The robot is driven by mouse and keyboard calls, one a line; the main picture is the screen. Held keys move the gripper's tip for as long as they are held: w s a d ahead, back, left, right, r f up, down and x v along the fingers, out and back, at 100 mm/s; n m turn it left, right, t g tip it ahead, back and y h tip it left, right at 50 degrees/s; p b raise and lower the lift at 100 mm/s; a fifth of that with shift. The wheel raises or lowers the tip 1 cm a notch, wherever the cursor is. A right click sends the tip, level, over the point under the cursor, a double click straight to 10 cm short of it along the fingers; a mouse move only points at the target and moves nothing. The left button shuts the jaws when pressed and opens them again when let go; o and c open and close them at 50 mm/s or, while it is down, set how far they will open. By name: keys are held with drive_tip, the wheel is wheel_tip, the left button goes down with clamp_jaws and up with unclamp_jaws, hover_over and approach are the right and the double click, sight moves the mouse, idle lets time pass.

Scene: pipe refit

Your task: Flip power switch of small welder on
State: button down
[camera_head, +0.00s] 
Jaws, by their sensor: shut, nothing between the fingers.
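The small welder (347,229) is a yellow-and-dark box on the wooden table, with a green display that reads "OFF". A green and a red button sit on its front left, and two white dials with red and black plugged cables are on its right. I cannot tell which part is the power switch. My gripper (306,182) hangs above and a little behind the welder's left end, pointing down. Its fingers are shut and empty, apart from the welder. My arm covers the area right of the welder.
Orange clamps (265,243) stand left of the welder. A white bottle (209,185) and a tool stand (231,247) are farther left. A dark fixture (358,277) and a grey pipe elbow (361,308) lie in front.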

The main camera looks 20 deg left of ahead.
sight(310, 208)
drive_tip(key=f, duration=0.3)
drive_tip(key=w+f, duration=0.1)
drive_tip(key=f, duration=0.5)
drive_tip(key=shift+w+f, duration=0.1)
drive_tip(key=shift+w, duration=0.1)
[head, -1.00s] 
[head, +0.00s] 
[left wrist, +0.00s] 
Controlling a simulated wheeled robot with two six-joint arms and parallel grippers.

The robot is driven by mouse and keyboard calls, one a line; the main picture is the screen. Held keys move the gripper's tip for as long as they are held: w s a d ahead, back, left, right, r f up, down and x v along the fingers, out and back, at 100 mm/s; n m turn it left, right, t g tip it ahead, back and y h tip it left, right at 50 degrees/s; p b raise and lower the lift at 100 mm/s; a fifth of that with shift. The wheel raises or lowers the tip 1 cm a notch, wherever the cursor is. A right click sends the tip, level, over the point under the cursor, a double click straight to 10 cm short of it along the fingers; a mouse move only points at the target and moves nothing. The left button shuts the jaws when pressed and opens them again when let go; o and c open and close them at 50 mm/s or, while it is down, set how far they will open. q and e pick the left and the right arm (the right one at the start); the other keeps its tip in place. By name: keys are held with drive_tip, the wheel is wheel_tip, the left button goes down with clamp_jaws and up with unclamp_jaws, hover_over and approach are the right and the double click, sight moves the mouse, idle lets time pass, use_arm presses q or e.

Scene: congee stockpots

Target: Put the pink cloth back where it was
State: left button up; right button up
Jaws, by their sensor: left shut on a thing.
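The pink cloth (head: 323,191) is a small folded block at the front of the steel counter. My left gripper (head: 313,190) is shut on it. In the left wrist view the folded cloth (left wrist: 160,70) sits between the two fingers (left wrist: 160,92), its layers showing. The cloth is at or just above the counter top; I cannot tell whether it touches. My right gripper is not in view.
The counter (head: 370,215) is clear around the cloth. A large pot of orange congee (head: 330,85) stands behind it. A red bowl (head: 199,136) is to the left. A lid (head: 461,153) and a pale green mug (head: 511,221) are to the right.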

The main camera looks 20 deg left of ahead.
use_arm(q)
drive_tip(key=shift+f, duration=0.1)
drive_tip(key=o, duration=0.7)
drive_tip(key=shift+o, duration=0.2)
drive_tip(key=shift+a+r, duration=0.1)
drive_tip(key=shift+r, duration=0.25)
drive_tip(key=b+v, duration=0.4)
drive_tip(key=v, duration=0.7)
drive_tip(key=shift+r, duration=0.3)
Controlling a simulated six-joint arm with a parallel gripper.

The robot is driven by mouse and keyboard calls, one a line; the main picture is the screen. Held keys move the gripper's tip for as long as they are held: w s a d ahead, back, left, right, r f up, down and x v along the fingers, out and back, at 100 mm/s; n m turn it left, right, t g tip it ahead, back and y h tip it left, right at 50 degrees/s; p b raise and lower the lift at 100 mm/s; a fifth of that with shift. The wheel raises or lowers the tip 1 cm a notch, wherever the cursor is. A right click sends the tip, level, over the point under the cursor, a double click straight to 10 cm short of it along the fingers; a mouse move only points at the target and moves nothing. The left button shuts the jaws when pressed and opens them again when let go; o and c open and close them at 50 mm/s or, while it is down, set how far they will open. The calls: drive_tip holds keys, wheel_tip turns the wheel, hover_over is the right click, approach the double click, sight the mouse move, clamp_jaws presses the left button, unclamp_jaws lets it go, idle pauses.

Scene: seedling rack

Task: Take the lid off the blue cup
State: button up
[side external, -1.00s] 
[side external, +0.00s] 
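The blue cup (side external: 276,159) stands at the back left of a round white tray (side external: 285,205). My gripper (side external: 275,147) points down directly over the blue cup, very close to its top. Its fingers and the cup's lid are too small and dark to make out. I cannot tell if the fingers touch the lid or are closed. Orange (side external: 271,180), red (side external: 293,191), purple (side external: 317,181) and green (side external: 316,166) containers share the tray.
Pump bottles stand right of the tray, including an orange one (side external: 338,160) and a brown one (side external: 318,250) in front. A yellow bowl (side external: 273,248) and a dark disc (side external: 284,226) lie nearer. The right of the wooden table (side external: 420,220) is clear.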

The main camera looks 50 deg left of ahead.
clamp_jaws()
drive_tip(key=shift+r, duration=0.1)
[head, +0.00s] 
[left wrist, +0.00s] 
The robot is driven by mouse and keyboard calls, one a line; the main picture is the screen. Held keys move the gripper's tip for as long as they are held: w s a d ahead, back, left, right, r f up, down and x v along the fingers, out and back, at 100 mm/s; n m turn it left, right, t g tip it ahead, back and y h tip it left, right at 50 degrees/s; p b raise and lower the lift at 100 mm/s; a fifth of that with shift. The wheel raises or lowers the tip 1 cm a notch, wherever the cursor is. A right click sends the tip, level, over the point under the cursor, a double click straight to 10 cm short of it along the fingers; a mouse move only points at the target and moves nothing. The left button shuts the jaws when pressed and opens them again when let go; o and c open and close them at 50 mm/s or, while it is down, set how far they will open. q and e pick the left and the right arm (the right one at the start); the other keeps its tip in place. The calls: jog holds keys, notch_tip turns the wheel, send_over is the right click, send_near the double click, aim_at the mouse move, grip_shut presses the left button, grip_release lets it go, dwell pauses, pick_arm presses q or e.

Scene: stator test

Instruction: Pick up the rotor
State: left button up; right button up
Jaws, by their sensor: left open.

########################################

TASK REQUIREMENTS:
Make an exact copy of every line in the data.

TASK ANSWER:
The robot is driven by mouse and keyboard calls, one a line; the main picture is the screen. Held keys move the gripper's tip for as long as they are held: w s a d ahead, back, left, right, r f up, down and x v along the fingers, out and back, at 100 mm/s; n m turn it left, right, t g tip it ahead, back and y h tip it left, right at 50 degrees/s; p b raise and lower the lift at 100 mm/s; a fifth of that with shift. The wheel raises or lowers the tip 1 cm a notch, wherever the cursor is. A right click sends the tip, level, over the point under the cursor, a double click straight to 10 cm short of it along the fingers; a mouse move only points at the target and moves nothing. The left button shuts the jaws when pressed and opens them again when let go; o and c open and close them at 50 mm/s or, while it is down, set how far they will open. By name: keys are held with drive_tip, the wheel is wheel_tip, the left button goes down with clamp_jaws and up with unclamp_jaws, hover_over and approach are the right and the double click, sight moves the mouse, idle lets time pass.

Scene: pipe refit

Your task: Flip power switch of small welder on
State: button down
[camera_head, +0.00s] 
Jaws, by their sensor: shut, nothing between the fingers.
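The small welder (347,229) is a yellow-and-dark box on the wooden table, with a green display that reads "OFF". A green and a red button sit on its front left, and two white dials with red and black plugged cables are on its right. I cannot tell which part is the power switch. My gripper (306,182) hangs above and a little behind the welder's left end, pointing down. Its fingers are shut and empty, apart from the welder. My arm covers the area right of the welder.
Orange clamps (265,243) stand left of the welder. A white bottle (209,185) and a tool stand (231,247) are farther left. A dark fixture (358,277) and a grey pipe elbow (361,308) lie in front.

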The main camera looks 20 deg left of ahead.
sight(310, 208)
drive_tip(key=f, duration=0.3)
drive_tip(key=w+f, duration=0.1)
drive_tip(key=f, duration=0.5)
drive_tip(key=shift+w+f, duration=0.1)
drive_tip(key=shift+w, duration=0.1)
[head, -1.00s] 
[head, +0.00s] 
[left wrist, +0.00s] 
Controlling a simulated wheeled robot with two six-joint arms and parallel grippers.

The robot is driven by mouse and keyboard calls, one a line; the main picture is the screen. Held keys move the gripper's tip for as long as they are held: w s a d ahead, back, left, right, r f up, down and x v along the fingers, out and back, at 100 mm/s; n m turn it left, right, t g tip it ahead, back and y h tip it left, right at 50 degrees/s; p b raise and lower the lift at 100 mm/s; a fifth of that with shift. The wheel raises or lowers the tip 1 cm a notch, wherever the cursor is. A right click sends the tip, level, over the point under the cursor, a double click straight to 10 cm short of it along the fingers; a mouse move only points at the target and moves nothing. The left button shuts the jaws when pressed and opens them again when let go; o and c open and close them at 50 mm/s or, while it is down, set how far they will open. q and e pick the left and the right arm (the right one at the start); the other keeps its tip in place. By name: keys are held with drive_tip, the wheel is wheel_tip, the left button goes down with clamp_jaws and up with unclamp_jaws, hover_over and approach are the right and the double click, sight moves the mouse, idle lets time pass, use_arm presses q or e.

Scene: congee stockpots

Target: Put the pink cloth back where it was
State: left button up; right button up
Jaws, by their sensor: left shut on a thing.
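The pink cloth (head: 323,191) is a small folded block at the front of the steel counter. My left gripper (head: 313,190) is shut on it. In the left wrist view the folded cloth (left wrist: 160,70) sits between the two fingers (left wrist: 160,92), its layers showing. The cloth is at or just above the counter top; I cannot tell whether it touches. My right gripper is not in view.
The counter (head: 370,215) is clear around the cloth. A large pot of orange congee (head: 330,85) stands behind it. A red bowl (head: 199,136) is to the left. A lid (head: 461,153) and a pale green mug (head: 511,221) are to the right.

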The main camera looks 20 deg left of ahead.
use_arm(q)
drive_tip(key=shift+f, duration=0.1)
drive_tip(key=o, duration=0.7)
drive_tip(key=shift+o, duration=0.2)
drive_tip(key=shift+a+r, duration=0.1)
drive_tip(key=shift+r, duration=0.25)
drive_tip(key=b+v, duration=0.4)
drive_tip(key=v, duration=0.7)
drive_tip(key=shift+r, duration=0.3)
Controlling a simulated six-joint arm with a parallel gripper.

The robot is driven by mouse and keyboard calls, one a line; the main picture is the screen. Held keys move the gripper's tip for as long as they are held: w s a d ahead, back, left, right, r f up, down and x v along the fingers, out and back, at 100 mm/s; n m turn it left, right, t g tip it ahead, back and y h tip it left, right at 50 degrees/s; p b raise and lower the lift at 100 mm/s; a fifth of that with shift. The wheel raises or lowers the tip 1 cm a notch, wherever the cursor is. A right click sends the tip, level, over the point under the cursor, a double click straight to 10 cm short of it along the fingers; a mouse move only points at the target and moves nothing. The left button shuts the jaws when pressed and opens them again when let go; o and c open and close them at 50 mm/s or, while it is down, set how far they will open. The calls: drive_tip holds keys, wheel_tip turns the wheel, hover_over is the right click, approach the double click, sight the mouse move, clamp_jaws presses the left button, unclamp_jaws lets it go, idle pauses.

Scene: seedling rack

Task: Take the lid off the blue cup
State: button up
[side external, -1.00s] 
[side external, +0.00s] 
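The blue cup (side external: 276,159) stands at the back left of a round white tray (side external: 285,205). My gripper (side external: 275,147) points down directly over the blue cup, very close to its top. Its fingers and the cup's lid are too small and dark to make out. I cannot tell if the fingers touch the lid or are closed. Orange (side external: 271,180), red (side external: 293,191), purple (side external: 317,181) and green (side external: 316,166) containers share the tray.
Pump bottles stand right of the tray, including an orange one (side external: 338,160) and a brown one (side external: 318,250) in front. A yellow bowl (side external: 273,248) and a dark disc (side external: 284,226) lie nearer. The right of the wooden table (side external: 420,220) is clear.

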The main camera looks 50 deg left of ahead.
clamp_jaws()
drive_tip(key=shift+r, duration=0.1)
[head, +0.00s] 
[left wrist, +0.00s] 
The robot is driven by mouse and keyboard calls, one a line; the main picture is the screen. Held keys move the gripper's tip for as long as they are held: w s a d ahead, back, left, right, r f up, down and x v along the fingers, out and back, at 100 mm/s; n m turn it left, right, t g tip it ahead, back and y h tip it left, right at 50 degrees/s; p b raise and lower the lift at 100 mm/s; a fifth of that with shift. The wheel raises or lowers the tip 1 cm a notch, wherever the cursor is. A right click sends the tip, level, over the point under the cursor, a double click straight to 10 cm short of it along the fingers; a mouse move only points at the target and moves nothing. The left button shuts the jaws when pressed and opens them again when let go; o and c open and close them at 50 mm/s or, while it is down, set how far they will open. q and e pick the left and the right arm (the right one at the start); the other keeps its tip in place. The calls: jog holds keys, notch_tip turns the wheel, send_over is the right click, send_near the double click, aim_at the mouse move, grip_shut presses the left button, grip_release lets it go, dwell pauses, pick_arm presses q or e.

Scene: stator test

Instruction: Pick up the rotor
State: left button up; right button up
Jaws, by their sensor: left open.

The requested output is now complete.